Exercise details → Return the material below in full and exactly.

Dataset content →

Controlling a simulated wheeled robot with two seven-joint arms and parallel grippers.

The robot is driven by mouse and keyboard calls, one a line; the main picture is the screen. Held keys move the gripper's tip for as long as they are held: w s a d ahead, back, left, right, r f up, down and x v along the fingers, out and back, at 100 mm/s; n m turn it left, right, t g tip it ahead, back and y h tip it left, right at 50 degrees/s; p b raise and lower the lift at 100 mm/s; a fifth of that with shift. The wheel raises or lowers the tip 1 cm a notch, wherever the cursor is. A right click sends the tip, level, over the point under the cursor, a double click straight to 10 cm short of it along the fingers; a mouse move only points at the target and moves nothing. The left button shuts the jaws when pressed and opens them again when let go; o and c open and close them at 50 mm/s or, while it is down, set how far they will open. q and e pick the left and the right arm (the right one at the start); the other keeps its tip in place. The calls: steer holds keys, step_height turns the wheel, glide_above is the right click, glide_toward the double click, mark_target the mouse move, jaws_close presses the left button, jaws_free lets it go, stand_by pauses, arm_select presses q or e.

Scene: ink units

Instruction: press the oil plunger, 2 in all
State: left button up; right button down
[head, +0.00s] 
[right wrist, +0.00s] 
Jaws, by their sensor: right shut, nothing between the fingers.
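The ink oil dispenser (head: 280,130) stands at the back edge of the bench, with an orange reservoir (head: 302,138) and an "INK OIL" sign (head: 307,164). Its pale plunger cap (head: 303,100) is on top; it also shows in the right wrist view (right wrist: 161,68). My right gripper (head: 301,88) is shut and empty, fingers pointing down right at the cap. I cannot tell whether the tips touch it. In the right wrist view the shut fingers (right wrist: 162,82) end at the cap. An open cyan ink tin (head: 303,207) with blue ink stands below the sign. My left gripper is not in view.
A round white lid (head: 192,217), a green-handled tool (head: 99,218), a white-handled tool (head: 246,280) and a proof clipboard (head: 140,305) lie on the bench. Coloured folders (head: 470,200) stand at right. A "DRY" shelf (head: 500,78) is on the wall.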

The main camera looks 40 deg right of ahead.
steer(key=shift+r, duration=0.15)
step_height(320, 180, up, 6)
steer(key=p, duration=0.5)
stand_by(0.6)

The reply →
Controlling a simulated wheeled robot with two seven-joint arms and parallel grippers.

The robot is driven by mouse and keyboard calls, one a line; the main picture is the screen. Held keys move the gripper's tip for as long as they are held: w s a d ahead, back, left, right, r f up, down and x v along the fingers, out and back, at 100 mm/s; n m turn it left, right, t g tip it ahead, back and y h tip it left, right at 50 degrees/s; p b raise and lower the lift at 100 mm/s; a fifth of that with shift. The wheel raises or lowers the tip 1 cm a notch, wherever the cursor is. A right click sends the tip, level, over the point under the cursor, a double click straight to 10 cm short of it along the fingers; a mouse move only points at the target and moves nothing. The left button shuts the jaws when pressed and opens them again when let go; o and c open and close them at 50 mm/s or, while it is down, set how far they will open. q and e pick the left and the right arm (the right one at the start); the other keeps its tip in place. The calls: steer holds keys, step_height turns the wheel, glide_above is the right click, glide_toward the double click, mark_target the mouse move, jaws_close presses the left button, jaws_free lets it go, stand_by pauses, arm_select presses q or e.

Scene: ink units

Instruction: press the oil plunger, 2 in all
State: left button up; right button down
[head, +0.00s] 
[right wrist, +0.00s] 
Jaws, by their sensor: right shut, nothing between the fingers.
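The ink oil dispenser (head: 280,130) stands at the back edge of the bench, with an orange reservoir (head: 302,138) and an "INK OIL" sign (head: 307,164). Its pale plunger cap (head: 303,100) is on top; it also shows in the right wrist view (right wrist: 161,68). My right gripper (head: 301,88) is shut and empty, fingers pointing down right at the cap. I cannot tell whether the tips touch it. In the right wrist view the shut fingers (right wrist: 162,82) end at the cap. An open cyan ink tin (head: 303,207) with blue ink stands below the sign. My left gripper is not in view.
A round white lid (head: 192,217), a green-handled tool (head: 99,218), a white-handled tool (head: 246,280) and a proof clipboard (head: 140,305) lie on the bench. Coloured folders (head: 470,200) stand at right. A "DRY" shelf (head: 500,78) is on the wall.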

The main camera looks 40 deg right of ahead.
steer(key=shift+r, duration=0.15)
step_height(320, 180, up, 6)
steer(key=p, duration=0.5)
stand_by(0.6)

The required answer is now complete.